#### [Given information]
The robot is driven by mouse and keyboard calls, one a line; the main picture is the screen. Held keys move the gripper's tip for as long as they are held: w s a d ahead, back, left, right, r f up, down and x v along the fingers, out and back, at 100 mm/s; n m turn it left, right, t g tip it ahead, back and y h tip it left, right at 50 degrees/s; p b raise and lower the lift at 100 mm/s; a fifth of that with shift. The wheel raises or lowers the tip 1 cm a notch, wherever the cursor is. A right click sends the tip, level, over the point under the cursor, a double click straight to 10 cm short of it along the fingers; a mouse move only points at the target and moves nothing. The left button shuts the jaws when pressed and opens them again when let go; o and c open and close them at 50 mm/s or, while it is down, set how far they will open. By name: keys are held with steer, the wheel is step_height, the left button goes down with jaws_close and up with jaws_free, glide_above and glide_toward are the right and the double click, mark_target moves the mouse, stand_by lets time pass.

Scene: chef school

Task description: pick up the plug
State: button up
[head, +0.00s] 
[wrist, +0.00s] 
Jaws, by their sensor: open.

#### [Task brief]
Output the lines above verbatim and in full.

#### [Response to this exercise]
The robot is driven by mouse and keyboard calls, one a line; the main picture is the screen. Held keys move the gripper's tip for as long as they are held: w s a d ahead, back, left, right, r f up, down and x v along the fingers, out and back, at 100 mm/s; n m turn it left, right, t g tip it ahead, back and y h tip it left, right at 50 degrees/s; p b raise and lower the lift at 100 mm/s; a fifth of that with shift. The wheel raises or lowers the tip 1 cm a notch, wherever the cursor is. A right click sends the tip, level, over the point under the cursor, a double click straight to 10 cm short of it along the fingers; a mouse move only points at the target and moves nothing. The left button shuts the jaws when pressed and opens them again when let go; o and c open and close them at 50 mm/s or, while it is down, set how far they will open. By name: keys are held with steer, the wheel is step_height, the left button goes down with jaws_close and up with jaws_free, glide_above and glide_toward are the right and the double click, mark_target moves the mouse, stand_by lets time pass.

Scene: chef school

Task description: pick up the plug
State: button up
[head, +0.00s] 
[wrist, +0.00s] 
Jaws, by their sensor: open.

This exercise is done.